Ginsburg’s dissent shows that Roe has few supporters left. The question is: What will replace it? Absolute personal autonomy? Or justice and mercy?

Read the whole thing.

Discussions - 5 Comments

Why should any one approach "replace" it? Following on Peter's post below castigating Democrats, I thought that it was a grave error to shut down moral debate on abortion. Does that analysis only go one way?

A new Roe v. Wade, this time based on some concept of "equality," would be a disaster. If the Dems get another seat on the Court, the glass will not only be half-empty in regard to abortion, but completely empty.

Brett,

The debate Olson proposes can occur in the public sphere at least as well, if not better than, in the judiciary. My practical preference is for the debate to occur at the state level, but to have such a debate, Ginsburg's notion of equal autonomy can't be read into the Constitution.

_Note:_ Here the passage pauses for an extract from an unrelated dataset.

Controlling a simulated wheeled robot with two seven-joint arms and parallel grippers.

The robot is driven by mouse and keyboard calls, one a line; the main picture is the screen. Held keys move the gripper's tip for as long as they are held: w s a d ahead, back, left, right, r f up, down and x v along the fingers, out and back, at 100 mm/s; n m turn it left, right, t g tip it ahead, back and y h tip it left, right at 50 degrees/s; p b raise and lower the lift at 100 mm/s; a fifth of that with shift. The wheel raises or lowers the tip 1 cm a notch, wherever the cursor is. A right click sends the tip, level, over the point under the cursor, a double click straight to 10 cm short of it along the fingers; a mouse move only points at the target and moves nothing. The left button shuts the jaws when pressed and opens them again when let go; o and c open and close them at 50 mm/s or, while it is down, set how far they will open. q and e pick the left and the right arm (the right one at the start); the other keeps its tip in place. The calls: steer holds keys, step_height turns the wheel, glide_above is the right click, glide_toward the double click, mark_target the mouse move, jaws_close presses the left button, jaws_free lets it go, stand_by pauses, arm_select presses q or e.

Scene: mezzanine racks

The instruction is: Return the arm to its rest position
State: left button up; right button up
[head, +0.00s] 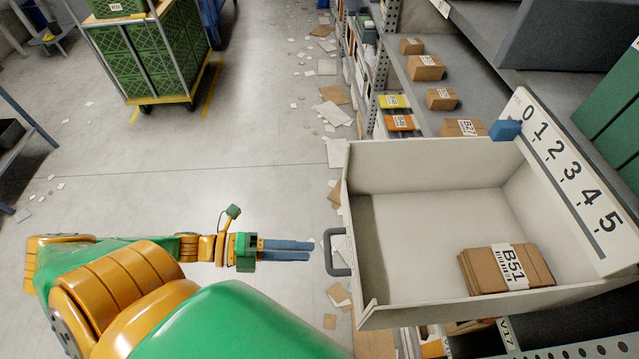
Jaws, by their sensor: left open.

"This way of thinking reflects ancient notions about women's place in the family and under the Constitution—ideas that have long since been discredited."
- Ginsburg

Uhhh, well, the Supreme Court did use ancient notions of when there was life inside the woman to help justify Roe v. Wade.

Why the problem now? Oh yeah, it dilutes the power that the woman has over the unborn. Interesting how that works.

Ginsburg states what I have been saying all along, that is, abortion was touted as a way to break the power that men had over women.

The problem, though, is that abortion has not negated any power that men had over woman, that was done via other ways.